December 12, 2007
Brazil's offshore oil bonanza may be even bigger
We have covered with great interest the discovery of a huge offshore oil field by Petrobras, the Brazilian oil company. The Tupi oil field was reckoned to contain as much as 8 billion barrels of oil, an as-yet unknown fraction of which will be recoverable, but almost certainly a few billion barrels if past experience is any guide.
As was hinted at the time, a neighboring offshore tract shows promise of being far larger in terms of its oil potential. Recognizing this, the government of Brazil has postponed the auction of drilling rights in an area geologically similar to Tupi, in order to gather and analyze further information on its potential. Bloomberg reports:
A geological formation beneath a 2-mile (3.2-kilometer) layer of salt in Brazil's Santos offshore basin, is larger than Tupi and, if oil bearing, may contain "significantly more'" oil than Tupi, Gustavo Gattass, an analyst with UBS Pactual in Rio de Janeiro, said in a note to clients.Petrobras, as Brazil's state-controlled oil company is known, Exxon Mobil Corp., Royal Dutch Shell Plc, Repsol YPF SA, BG Group Plc, Hess Corp. and Galp Energia SGPS all have concessions in the neighboring area, Gattass said, referring to the formation as "Sugar Loaf.""Through crude measuring it appears that Sugar Loaf's area is about five times larger than that of Tupi," Gattass said, citing former Petrobras geologists and studies of Tupi and Sugar Loaf. "We expect the first announcements of a find over the next two months and test results between four and seven months."
An informed industry observer tells me that a figure of 21 billion barrels is being mentioned as a rough estimate of the potential of Sugar Loaf. Of course, at this stage it is all guesswork. For comparison, Saudi Arabia's petroleum reserves are officially reckoned at 260 billion barrels.
Even better news: there are other similar geological formations in the Santos Basin area. The ultimate potential of the area is unknown, but potentially gigantic: a multiple of the figures being mentioned today.

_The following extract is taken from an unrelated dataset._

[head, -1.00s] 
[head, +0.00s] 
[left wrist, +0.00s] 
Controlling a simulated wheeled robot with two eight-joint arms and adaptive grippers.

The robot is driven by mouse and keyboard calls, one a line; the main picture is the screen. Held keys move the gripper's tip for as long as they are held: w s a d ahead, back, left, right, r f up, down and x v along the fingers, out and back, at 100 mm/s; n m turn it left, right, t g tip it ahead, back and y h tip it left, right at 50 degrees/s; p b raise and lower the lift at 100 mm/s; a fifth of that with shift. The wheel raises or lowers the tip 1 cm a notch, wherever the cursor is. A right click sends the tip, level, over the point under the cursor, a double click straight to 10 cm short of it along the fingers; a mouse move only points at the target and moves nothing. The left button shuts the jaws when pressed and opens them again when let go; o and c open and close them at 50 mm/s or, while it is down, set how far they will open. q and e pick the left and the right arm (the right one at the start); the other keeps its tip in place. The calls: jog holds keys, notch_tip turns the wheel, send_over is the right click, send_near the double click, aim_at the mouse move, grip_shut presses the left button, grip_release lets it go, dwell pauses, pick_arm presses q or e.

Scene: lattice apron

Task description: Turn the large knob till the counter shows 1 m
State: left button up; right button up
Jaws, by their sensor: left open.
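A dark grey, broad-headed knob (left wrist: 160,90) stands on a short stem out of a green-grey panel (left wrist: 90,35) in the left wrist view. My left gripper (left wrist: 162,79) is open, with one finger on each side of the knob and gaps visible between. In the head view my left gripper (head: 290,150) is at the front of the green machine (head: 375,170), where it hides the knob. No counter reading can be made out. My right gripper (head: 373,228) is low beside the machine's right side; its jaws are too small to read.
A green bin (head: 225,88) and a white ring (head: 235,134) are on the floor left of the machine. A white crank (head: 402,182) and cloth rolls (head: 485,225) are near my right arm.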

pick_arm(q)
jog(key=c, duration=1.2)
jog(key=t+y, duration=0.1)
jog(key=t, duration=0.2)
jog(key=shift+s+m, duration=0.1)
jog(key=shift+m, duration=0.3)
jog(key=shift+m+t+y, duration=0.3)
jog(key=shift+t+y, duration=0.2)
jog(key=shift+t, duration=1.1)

Brazil emphasizes the production of ethanol for domestic consumption, a solution that makes far more sense in a tropical country which produces energy-rich sugar cane than it does in the more temperate American corn belt. Because of this, much of Brazil's oil may be offered for export on the world market. Hugo Chavez will not like this.

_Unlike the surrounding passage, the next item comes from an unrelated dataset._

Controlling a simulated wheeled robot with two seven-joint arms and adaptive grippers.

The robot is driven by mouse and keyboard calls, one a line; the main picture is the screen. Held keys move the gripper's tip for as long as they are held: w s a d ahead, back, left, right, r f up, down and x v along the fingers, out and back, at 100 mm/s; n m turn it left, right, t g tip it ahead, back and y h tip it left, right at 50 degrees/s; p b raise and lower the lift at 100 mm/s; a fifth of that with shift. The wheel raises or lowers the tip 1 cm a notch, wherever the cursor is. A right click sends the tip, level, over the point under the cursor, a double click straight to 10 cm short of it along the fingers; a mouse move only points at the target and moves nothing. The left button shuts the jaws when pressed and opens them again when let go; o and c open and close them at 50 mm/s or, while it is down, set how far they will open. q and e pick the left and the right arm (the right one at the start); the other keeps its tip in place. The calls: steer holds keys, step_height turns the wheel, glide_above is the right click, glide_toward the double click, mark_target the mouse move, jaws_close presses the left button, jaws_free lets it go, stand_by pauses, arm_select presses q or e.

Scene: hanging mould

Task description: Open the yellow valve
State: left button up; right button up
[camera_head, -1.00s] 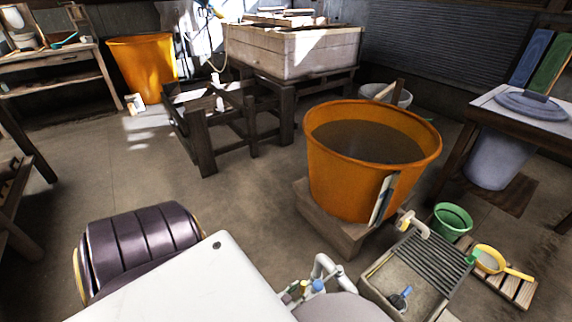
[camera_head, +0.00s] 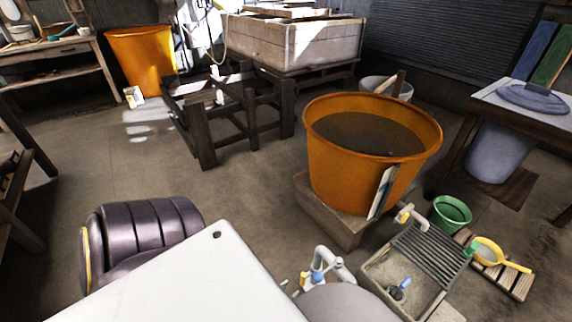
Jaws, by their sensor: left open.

The fact is that the potential for deep oil in offshore Brazil is but one example of the as-yet unexplored potential of other territories, such as ANWR, federal lands in the American West, and offshore in the Gulf of Mexico, where oil development is officially banned. When oil production is banned, there is no incentive to conduct the expensive tests which could give us better data on the development potential.
Scare-mongers would have us believe that "peak oil" production has been realized, and that we face a future of increasing scarcity and economic chaos. But when governmental restrictions are loosened, and the human mind is unleashed and driven by the potential for profit, experience suggests that previously ignored, missed, or misunderstood potential will be realized. Doom-sayers have been with us throughout recorded history. Sometimes they have been vindicated, but mostly they have been wrong.